Begin
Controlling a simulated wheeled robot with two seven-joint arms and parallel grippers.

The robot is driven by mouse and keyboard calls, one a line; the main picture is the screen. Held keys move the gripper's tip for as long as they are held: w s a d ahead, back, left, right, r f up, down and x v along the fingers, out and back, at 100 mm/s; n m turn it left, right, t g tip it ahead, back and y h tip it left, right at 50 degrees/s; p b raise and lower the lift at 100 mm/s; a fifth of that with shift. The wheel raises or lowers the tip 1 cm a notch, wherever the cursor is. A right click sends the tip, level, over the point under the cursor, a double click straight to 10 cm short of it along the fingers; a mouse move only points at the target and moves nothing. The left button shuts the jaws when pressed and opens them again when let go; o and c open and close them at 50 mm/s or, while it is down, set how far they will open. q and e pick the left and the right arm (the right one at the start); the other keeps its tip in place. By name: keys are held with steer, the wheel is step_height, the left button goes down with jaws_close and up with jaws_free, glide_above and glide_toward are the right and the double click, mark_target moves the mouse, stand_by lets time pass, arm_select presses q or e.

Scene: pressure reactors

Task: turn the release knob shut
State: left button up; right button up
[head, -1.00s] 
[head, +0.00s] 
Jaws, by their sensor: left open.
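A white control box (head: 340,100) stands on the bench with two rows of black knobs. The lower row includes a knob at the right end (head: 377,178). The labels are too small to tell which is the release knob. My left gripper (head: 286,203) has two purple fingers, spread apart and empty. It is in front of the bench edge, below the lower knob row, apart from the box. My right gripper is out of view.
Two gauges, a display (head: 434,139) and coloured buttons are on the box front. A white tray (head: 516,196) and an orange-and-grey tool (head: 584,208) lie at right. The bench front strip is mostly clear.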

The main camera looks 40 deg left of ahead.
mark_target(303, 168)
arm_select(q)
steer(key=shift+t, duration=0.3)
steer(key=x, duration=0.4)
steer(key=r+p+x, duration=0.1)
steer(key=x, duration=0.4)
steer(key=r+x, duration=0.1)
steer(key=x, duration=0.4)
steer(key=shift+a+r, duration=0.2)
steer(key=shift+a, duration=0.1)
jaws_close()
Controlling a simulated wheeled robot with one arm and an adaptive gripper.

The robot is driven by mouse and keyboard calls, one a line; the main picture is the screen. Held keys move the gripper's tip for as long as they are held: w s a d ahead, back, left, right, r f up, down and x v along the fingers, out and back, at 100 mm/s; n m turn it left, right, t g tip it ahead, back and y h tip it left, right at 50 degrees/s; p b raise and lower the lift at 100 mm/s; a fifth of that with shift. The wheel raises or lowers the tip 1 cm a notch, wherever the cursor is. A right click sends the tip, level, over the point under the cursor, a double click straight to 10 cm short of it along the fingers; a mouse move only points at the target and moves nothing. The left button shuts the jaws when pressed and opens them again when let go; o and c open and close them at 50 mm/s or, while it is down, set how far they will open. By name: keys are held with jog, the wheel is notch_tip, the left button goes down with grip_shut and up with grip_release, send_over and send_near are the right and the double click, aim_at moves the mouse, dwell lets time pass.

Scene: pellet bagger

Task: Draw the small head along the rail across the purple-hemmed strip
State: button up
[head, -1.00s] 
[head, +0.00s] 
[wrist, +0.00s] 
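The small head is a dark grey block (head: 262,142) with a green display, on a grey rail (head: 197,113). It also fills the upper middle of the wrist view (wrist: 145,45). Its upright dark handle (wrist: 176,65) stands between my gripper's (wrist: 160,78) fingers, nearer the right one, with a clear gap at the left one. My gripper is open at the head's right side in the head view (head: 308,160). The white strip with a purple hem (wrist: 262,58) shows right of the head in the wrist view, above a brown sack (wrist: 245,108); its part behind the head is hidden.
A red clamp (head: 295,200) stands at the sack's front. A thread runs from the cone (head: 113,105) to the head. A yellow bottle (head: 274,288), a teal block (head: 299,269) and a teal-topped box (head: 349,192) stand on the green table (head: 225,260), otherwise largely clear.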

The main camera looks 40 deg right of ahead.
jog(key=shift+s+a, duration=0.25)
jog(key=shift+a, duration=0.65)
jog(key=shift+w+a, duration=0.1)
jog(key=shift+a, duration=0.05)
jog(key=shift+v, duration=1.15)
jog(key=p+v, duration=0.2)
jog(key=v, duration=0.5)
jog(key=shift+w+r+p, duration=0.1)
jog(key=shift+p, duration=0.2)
End
Return each line with "State".

- _FINISHED TASK_
State: left button up; right button up
State: button up

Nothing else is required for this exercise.